Copy every record below exactly.

::: Supplied information

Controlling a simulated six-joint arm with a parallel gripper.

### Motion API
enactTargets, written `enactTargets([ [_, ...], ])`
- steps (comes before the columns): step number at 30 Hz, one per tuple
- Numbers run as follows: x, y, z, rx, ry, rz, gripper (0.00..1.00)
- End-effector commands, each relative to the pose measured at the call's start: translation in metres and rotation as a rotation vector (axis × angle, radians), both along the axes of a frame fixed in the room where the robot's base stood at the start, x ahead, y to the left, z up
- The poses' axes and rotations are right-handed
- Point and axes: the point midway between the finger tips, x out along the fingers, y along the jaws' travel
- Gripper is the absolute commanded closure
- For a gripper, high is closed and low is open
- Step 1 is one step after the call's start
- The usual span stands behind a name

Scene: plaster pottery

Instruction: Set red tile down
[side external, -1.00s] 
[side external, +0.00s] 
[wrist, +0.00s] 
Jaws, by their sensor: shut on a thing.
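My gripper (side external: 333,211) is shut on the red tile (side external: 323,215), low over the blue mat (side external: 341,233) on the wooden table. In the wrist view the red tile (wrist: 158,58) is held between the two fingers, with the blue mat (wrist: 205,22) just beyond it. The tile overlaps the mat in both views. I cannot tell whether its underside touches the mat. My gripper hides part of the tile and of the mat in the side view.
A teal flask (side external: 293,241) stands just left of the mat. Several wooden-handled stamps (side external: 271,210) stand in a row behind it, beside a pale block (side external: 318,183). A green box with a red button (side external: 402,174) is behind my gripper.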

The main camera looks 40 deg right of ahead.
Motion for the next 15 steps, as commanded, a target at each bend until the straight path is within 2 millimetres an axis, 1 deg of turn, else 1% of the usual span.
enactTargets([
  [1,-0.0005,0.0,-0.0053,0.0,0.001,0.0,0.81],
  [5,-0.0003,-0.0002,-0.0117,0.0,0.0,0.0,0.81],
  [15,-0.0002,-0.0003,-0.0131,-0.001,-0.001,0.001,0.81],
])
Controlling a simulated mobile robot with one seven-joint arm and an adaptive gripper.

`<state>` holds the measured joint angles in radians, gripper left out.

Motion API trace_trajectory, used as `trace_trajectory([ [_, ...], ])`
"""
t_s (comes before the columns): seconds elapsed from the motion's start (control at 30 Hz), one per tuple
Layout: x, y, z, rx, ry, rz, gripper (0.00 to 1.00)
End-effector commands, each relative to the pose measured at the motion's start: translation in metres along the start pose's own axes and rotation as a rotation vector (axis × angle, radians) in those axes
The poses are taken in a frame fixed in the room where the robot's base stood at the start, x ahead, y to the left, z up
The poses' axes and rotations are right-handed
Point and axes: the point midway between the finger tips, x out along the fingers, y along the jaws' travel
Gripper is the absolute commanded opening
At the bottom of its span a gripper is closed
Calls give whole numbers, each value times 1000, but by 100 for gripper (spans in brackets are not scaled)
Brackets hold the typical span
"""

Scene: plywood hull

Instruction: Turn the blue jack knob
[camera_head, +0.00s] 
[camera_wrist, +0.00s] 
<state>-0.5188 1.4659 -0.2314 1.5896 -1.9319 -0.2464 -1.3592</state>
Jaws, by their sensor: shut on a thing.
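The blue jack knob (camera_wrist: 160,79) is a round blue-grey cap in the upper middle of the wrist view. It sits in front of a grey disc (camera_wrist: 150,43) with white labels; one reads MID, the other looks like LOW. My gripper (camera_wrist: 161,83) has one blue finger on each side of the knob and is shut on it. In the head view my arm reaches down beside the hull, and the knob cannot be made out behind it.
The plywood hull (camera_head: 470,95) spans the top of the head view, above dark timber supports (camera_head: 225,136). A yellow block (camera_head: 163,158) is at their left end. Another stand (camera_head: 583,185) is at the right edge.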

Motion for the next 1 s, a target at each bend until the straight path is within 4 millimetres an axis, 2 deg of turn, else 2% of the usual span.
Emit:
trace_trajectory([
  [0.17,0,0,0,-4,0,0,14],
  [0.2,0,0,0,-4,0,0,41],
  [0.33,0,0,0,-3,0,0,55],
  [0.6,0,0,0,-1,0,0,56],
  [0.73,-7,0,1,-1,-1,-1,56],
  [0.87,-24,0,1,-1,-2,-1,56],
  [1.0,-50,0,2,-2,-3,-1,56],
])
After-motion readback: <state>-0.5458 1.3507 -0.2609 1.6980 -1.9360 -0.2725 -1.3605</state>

::::::

» Task solution
Controlling a simulated six-joint arm with a parallel gripper.

### Motion API
enactTargets, written `enactTargets([ [_, ...], ])`
- steps (comes before the columns): step number at 30 Hz, one per tuple
- Numbers run as follows: x, y, z, rx, ry, rz, gripper (0.00..1.00)
- End-effector commands, each relative to the pose measured at the call's start: translation in metres and rotation as a rotation vector (axis × angle, radians), both along the axes of a frame fixed in the room where the robot's base stood at the start, x ahead, y to the left, z up
- The poses' axes and rotations are right-handed
- Point and axes: the point midway between the finger tips, x out along the fingers, y along the jaws' travel
- Gripper is the absolute commanded closure
- For a gripper, high is closed and low is open
- Step 1 is one step after the call's start
- The usual span stands behind a name

Scene: plaster pottery

Instruction: Set red tile down
[side external, -1.00s] 
[side external, +0.00s] 
[wrist, +0.00s] 
Jaws, by their sensor: shut on a thing.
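My gripper (side external: 333,211) is shut on the red tile (side external: 323,215), low over the blue mat (side external: 341,233) on the wooden table. In the wrist view the red tile (wrist: 158,58) is held between the two fingers, with the blue mat (wrist: 205,22) just beyond it. The tile overlaps the mat in both views. I cannot tell whether its underside touches the mat. My gripper hides part of the tile and of the mat in the side view.
A teal flask (side external: 293,241) stands just left of the mat. Several wooden-handled stamps (side external: 271,210) stand in a row behind it, beside a pale block (side external: 318,183). A green box with a red button (side external: 402,174) is behind my gripper.

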The main camera looks 40 deg right of ahead.
Motion for the next 15 steps, as commanded, a target at each bend until the straight path is within 2 millimetres an axis, 1 deg of turn, else 1% of the usual span.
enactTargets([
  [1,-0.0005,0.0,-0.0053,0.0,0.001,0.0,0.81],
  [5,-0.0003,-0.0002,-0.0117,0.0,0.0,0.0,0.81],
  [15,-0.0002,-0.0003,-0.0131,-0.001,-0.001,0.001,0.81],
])
Controlling a simulated mobile robot with one seven-joint arm and an adaptive gripper.

`<state>` holds the measured joint angles in radians, gripper left out.

Motion API trace_trajectory, used as `trace_trajectory([ [_, ...], ])`
"""
t_s (comes before the columns): seconds elapsed from the motion's start (control at 30 Hz), one per tuple
Layout: x, y, z, rx, ry, rz, gripper (0.00 to 1.00)
End-effector commands, each relative to the pose measured at the motion's start: translation in metres along the start pose's own axes and rotation as a rotation vector (axis × angle, radians) in those axes
The poses are taken in a frame fixed in the room where the robot's base stood at the start, x ahead, y to the left, z up
The poses' axes and rotations are right-handed
Point and axes: the point midway between the finger tips, x out along the fingers, y along the jaws' travel
Gripper is the absolute commanded opening
At the bottom of its span a gripper is closed
Calls give whole numbers, each value times 1000, but by 100 for gripper (spans in brackets are not scaled)
Brackets hold the typical span
"""

Scene: plywood hull

Instruction: Turn the blue jack knob
[camera_head, +0.00s] 
[camera_wrist, +0.00s] 
<state>-0.5188 1.4659 -0.2314 1.5896 -1.9319 -0.2464 -1.3592</state>
Jaws, by their sensor: shut on a thing.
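The blue jack knob (camera_wrist: 160,79) is a round blue-grey cap in the upper middle of the wrist view. It sits in front of a grey disc (camera_wrist: 150,43) with white labels; one reads MID, the other looks like LOW. My gripper (camera_wrist: 161,83) has one blue finger on each side of the knob and is shut on it. In the head view my arm reaches down beside the hull, and the knob cannot be made out behind it.
The plywood hull (camera_head: 470,95) spans the top of the head view, above dark timber supports (camera_head: 225,136). A yellow block (camera_head: 163,158) is at their left end. Another stand (camera_head: 583,185) is at the right edge.

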Motion for the next 1 s, a target at each bend until the straight path is within 4 millimetres an axis, 2 deg of turn, else 2% of the usual span.
Emit:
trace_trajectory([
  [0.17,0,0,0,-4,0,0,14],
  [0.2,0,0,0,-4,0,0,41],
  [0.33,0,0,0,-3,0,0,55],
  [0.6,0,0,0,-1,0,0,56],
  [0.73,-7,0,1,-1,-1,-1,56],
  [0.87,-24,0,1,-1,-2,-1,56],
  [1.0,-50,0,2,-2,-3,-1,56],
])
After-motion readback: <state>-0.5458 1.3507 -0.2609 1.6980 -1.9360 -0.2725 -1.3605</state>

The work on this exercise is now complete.